7. Force Majeure, Black’s Law Dictionary (10th ed. 2014).

8. Id.

9. See Entzel v. Moritz Sport and Marine, 841 N.W.2d 774, 776 (N.D. 2014). A common component in force-majeure clauses is an Act of God provision. In 2002, the definition under Title 42 was expanded to include natural phenomenon of “exceptional, inevitable, and irresistible character” which could not have been prevented by due care. See 42 U.S.C.A. § 9601(1) (West 2002).

10. Force-Majeure, Willison on Contracts § 77:31 (2012).

11. Great Lakes Gas Transmission LP v. Essar Steel Minn., LLC, 871 F.Supp.2d 843, 849-50 (Minn. 2012).

12. Randall D. Guynn, The Financial Panic of 2008 and Financial Regulatory Reform, Harvard Law School Forum on Corporate Governance and Financial Regulation, (Nov. 20, 2010), https://corpgov.law.harvard.edu/2010/11/20/the-financial-panic-of-2008-and-financial-regulatory-reform/.

13. See Id.

14. Flathead-Michigan I, LLC v.
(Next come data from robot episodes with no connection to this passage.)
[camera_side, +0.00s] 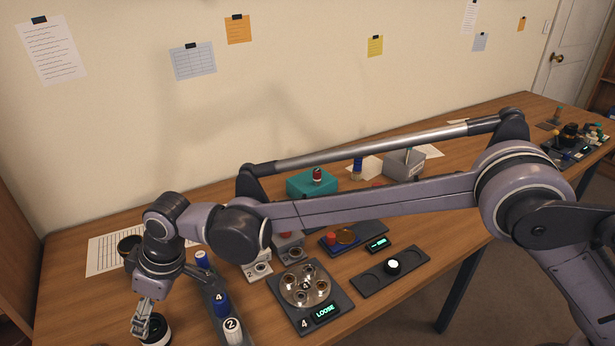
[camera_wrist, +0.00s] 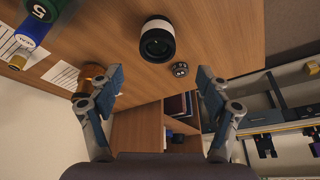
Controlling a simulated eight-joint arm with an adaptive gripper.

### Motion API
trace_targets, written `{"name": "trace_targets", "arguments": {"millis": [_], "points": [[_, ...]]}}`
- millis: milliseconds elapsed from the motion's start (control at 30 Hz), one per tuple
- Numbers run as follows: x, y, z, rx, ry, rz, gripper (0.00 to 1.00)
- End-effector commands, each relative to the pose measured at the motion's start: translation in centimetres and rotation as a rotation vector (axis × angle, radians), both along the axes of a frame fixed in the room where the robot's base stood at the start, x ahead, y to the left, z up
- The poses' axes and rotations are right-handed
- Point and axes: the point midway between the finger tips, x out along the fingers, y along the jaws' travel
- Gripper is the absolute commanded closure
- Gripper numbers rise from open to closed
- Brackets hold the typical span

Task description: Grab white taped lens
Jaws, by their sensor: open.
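The white taped lens (camera_wrist: 157,40), a black cylinder with a white band, stands on the wooden table at top centre in the wrist view. In the side view the lens (camera_side: 156,331) is at the bottom left, partly hidden behind my gripper (camera_side: 143,318). In the wrist view my gripper (camera_wrist: 160,74) is open, its two fingers wide apart with nothing between them. The lens lies ahead of the fingertips, roughly centred between them.
A small dark dial (camera_wrist: 180,70) lies beside the lens. A rack with numbered blue and white cylinders (camera_side: 221,303) stands to its right in the side view. A round plate fixture marked LOOSE (camera_side: 306,286) is farther right. The table edge is near the lens.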

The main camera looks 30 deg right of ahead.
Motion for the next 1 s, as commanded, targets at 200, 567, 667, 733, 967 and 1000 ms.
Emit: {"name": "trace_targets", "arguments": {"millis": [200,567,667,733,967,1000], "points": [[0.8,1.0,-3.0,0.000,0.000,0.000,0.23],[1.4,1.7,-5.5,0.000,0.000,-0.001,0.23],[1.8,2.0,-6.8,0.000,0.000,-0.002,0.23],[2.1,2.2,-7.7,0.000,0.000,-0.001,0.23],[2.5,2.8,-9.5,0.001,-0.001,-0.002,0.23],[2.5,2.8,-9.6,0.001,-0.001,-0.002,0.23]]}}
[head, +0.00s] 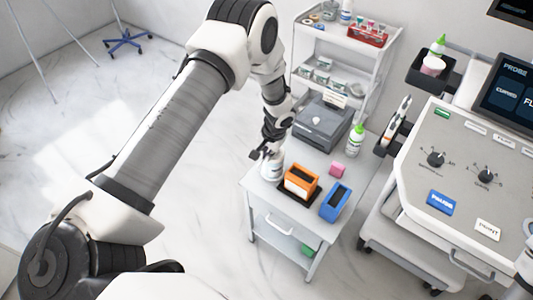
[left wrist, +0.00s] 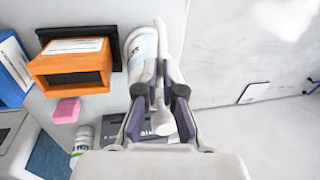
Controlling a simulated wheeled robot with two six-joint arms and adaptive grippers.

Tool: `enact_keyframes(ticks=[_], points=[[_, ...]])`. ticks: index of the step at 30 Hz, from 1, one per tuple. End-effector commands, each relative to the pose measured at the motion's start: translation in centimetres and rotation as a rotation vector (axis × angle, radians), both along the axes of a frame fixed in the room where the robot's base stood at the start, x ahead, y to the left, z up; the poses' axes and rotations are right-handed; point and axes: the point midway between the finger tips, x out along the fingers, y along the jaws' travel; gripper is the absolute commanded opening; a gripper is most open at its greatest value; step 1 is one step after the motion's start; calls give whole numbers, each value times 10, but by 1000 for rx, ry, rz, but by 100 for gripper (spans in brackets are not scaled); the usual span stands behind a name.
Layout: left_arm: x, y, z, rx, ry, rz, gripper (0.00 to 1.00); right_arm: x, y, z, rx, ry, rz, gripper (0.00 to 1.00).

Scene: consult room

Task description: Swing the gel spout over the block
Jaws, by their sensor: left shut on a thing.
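A white pump bottle (head: 272,171) stands upright at the left side of the small white table. In the left wrist view its labelled body (left wrist: 136,50) shows beside the white spout (left wrist: 161,36). My left gripper (head: 267,151) is at the top of the bottle, and in the left wrist view its fingers (left wrist: 161,92) are shut on the spout.
An orange box (head: 301,181) on a dark base and a blue box (head: 335,203) stand near the table's front. A green-capped bottle (head: 356,139) and a grey machine (head: 320,122) stand behind. A console (head: 460,165) is at the right.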

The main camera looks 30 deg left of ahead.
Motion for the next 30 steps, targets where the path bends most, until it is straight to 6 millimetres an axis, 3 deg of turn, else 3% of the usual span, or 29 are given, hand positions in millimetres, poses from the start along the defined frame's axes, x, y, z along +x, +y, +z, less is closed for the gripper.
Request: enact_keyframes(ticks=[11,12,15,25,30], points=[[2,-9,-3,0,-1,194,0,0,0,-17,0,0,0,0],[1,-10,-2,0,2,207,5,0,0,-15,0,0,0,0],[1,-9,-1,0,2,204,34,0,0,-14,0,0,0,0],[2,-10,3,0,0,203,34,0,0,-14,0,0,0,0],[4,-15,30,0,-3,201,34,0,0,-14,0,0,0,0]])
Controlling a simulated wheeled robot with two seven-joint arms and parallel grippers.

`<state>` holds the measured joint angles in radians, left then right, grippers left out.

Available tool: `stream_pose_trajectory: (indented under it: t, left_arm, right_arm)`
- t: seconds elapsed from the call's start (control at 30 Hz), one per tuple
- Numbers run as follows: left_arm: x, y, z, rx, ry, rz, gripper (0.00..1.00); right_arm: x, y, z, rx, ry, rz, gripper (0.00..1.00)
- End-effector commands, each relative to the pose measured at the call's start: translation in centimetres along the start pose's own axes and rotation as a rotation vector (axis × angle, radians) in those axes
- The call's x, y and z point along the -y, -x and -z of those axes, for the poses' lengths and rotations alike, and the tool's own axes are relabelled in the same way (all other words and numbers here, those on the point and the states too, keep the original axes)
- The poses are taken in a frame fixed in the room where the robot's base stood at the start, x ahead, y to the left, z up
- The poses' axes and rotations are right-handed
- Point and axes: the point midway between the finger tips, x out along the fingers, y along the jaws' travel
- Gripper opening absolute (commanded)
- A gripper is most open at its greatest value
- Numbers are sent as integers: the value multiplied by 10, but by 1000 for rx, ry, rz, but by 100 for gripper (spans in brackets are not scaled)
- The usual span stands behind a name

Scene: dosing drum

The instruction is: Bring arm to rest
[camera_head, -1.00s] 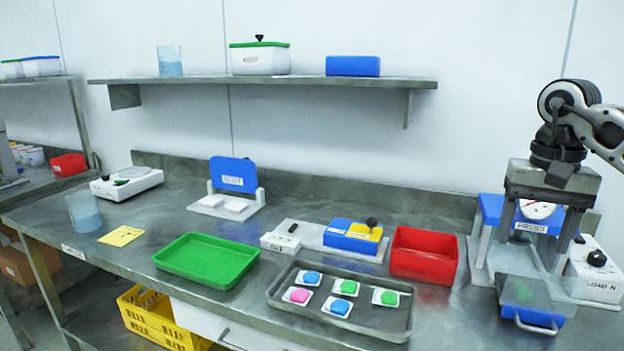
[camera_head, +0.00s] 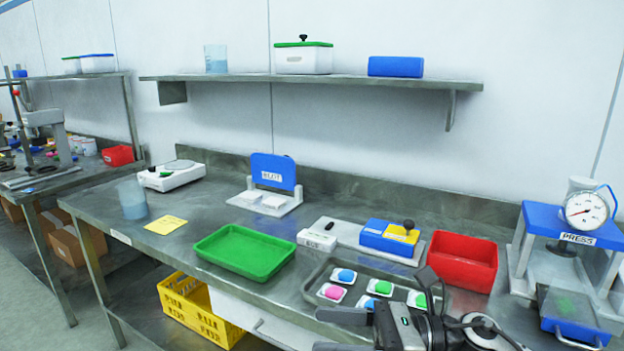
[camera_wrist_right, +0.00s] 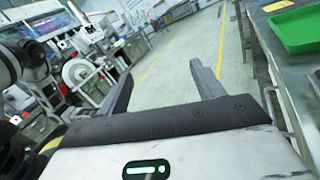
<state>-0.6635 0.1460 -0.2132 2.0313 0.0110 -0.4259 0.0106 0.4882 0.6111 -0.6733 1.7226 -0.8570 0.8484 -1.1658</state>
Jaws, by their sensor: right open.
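My right gripper (camera_head: 332,330) is low at the front of the bench in the head view, its fingers pointing left, in front of the grey tray. In the right wrist view the fingers (camera_wrist_right: 165,85) are wide apart with nothing between them. The arm hides part of the grey tray (camera_head: 313,283) and some of its white dishes with blue, pink and green contents. My left gripper is in neither view.
A green tray (camera_head: 245,252), a red bin (camera_head: 463,262), a blue-and-yellow block (camera_head: 392,238) and a press (camera_head: 570,235) with a gauge stand on the bench. A yellow crate (camera_head: 200,312) sits below. In the wrist view, open floor (camera_wrist_right: 200,45) lies beyond the fingers.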

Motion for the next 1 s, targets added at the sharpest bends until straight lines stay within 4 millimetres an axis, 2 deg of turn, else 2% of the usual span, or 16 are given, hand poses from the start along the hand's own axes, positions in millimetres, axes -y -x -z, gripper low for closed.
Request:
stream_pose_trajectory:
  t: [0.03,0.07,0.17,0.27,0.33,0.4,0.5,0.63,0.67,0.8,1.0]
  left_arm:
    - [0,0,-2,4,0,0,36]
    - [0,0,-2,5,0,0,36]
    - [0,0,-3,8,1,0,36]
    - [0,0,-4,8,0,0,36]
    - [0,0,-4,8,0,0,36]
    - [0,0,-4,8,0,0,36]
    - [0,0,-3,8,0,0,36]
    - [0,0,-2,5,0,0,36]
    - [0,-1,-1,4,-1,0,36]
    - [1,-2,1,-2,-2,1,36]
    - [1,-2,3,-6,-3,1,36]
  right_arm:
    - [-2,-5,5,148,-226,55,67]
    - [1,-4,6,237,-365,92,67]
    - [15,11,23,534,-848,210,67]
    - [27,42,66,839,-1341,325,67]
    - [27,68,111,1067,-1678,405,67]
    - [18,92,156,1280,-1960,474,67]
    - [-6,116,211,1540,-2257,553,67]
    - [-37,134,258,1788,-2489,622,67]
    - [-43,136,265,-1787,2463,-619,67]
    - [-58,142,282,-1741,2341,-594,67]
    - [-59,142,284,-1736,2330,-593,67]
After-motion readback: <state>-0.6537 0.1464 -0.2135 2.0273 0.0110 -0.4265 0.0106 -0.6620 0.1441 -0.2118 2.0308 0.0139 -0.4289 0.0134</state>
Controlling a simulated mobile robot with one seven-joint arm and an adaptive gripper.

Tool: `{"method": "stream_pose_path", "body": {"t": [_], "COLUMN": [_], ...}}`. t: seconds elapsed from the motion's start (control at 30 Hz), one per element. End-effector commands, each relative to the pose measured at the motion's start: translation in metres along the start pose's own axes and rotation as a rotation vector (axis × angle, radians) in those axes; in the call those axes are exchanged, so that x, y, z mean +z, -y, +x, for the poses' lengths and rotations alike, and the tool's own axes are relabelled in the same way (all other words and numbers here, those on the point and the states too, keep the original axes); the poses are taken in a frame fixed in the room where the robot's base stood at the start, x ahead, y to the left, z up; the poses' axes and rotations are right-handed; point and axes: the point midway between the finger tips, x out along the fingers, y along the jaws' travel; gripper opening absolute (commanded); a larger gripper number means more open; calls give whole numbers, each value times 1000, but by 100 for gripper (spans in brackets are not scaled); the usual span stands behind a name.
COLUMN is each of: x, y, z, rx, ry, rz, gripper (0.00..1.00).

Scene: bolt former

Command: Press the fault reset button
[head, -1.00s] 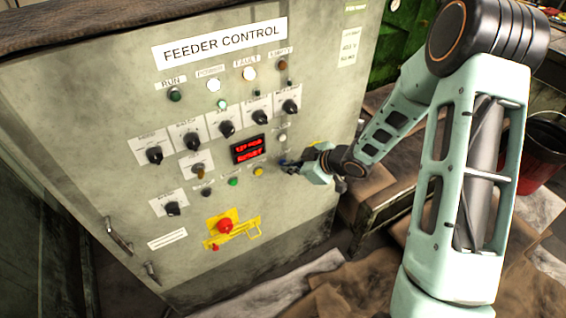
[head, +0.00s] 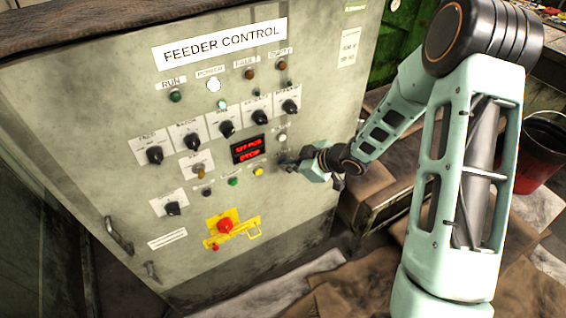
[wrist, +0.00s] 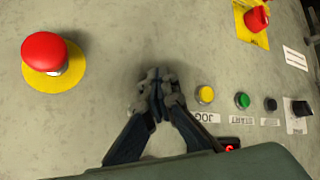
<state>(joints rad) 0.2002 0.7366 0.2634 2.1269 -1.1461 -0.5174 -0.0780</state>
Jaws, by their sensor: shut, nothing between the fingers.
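My gripper (head: 283,163) is shut and empty, close to the face of the feeder control cabinet (head: 110,110). In the wrist view its fingertips (wrist: 157,88) meet in front of the bare grey panel; I cannot tell if they touch it. A small pale button (head: 282,138) sits just above the gripper in the head view; its label is too small to read, so I cannot tell if it is the fault reset button. The fault lamp (head: 249,75) is dark. The red display (head: 248,150) shows two lines, the lower appearing to read STOP.
A yellow jog button (wrist: 205,95), a green start button (wrist: 242,100) and a dark button (wrist: 270,104) lie beside the fingers. A red mushroom button (wrist: 45,53) and a red emergency stop (head: 225,226) project from the panel. A red bucket (head: 540,155) stands at right.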

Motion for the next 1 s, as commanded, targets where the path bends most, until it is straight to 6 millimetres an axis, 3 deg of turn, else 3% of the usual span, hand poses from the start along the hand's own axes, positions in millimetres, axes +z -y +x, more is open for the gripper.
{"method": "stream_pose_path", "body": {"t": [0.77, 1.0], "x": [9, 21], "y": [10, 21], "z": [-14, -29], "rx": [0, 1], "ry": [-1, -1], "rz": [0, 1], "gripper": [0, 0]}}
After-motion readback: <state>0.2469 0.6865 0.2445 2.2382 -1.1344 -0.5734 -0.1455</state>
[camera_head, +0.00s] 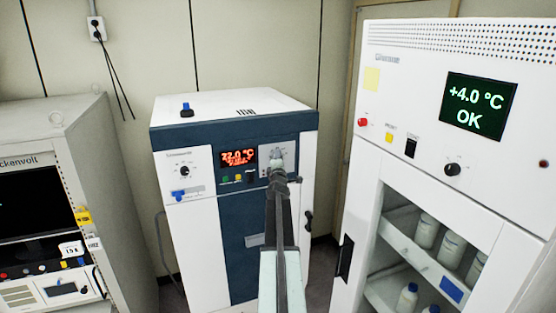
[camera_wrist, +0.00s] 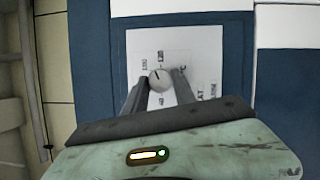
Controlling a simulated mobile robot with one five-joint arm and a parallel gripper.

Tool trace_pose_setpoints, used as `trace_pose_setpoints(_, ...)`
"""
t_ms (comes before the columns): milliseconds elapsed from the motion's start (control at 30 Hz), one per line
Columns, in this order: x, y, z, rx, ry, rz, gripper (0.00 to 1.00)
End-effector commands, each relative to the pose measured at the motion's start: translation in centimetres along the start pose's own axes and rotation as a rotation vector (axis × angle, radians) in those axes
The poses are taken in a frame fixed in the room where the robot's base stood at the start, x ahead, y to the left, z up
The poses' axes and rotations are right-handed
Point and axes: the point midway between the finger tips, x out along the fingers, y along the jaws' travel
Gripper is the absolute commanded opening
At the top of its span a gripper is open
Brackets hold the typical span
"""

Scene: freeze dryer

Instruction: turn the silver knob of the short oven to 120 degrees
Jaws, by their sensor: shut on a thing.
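The short oven (camera_head: 240,128) is a white and dark blue cabinet in the middle of the head view. Its silver knob (camera_head: 276,155) sits on a pale dial plate at the upper right of its front and is partly hidden by my gripper (camera_head: 279,172). In the wrist view the round silver knob (camera_wrist: 159,77) shows between the tips of my gripper (camera_wrist: 158,92), which is shut on it. A dark pointer line shows on the knob. Scale numbers surround it, some too small or covered to read surely.
The oven's red display (camera_head: 239,158) reads about 22.0 °C. A black knob (camera_head: 184,171) is at its left. A tall white cabinet (camera_head: 400,60) showing +4.0 °C stands close on the right. A grey instrument rack (camera_head: 70,125) stands on the left.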

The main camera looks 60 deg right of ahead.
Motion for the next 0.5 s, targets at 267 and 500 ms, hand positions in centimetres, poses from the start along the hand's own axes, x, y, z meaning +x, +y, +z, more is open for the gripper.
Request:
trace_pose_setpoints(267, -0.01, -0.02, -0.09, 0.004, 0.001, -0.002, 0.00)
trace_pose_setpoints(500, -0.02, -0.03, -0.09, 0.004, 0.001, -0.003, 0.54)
The Penninsula Development, LLC, No. 09-14043, 2011 WL 940048 (E.D.Mich. 2011).

15. Id. Citing Restatement (Second) Contracts, § 265 (Am. Law Int. 1983).

16. Elavon, Inc. v. Wachovia Bank, National Assoc., et al., 841 F.Supp.2d 1298, 1307 (N.D.Ga. 2011).

17. Id. at 1307-1308.

18. In re Old Carco, LLC, 452 B.R. 100, 119 (S.D.N.Y. 2011).

19. Id.

20. See id. at 119-120.

21. Id. at 121. The court provided a two-part test whereby performance is excused if: (a) the performance of the contract was caused by the change in economic conditions; and (b) the economic conditions were beyond the defendant’s control

22. Complaint at 88, Trump v. Deutsche Bank Trust Co. Americas, 2009 WL 7027043 (2008).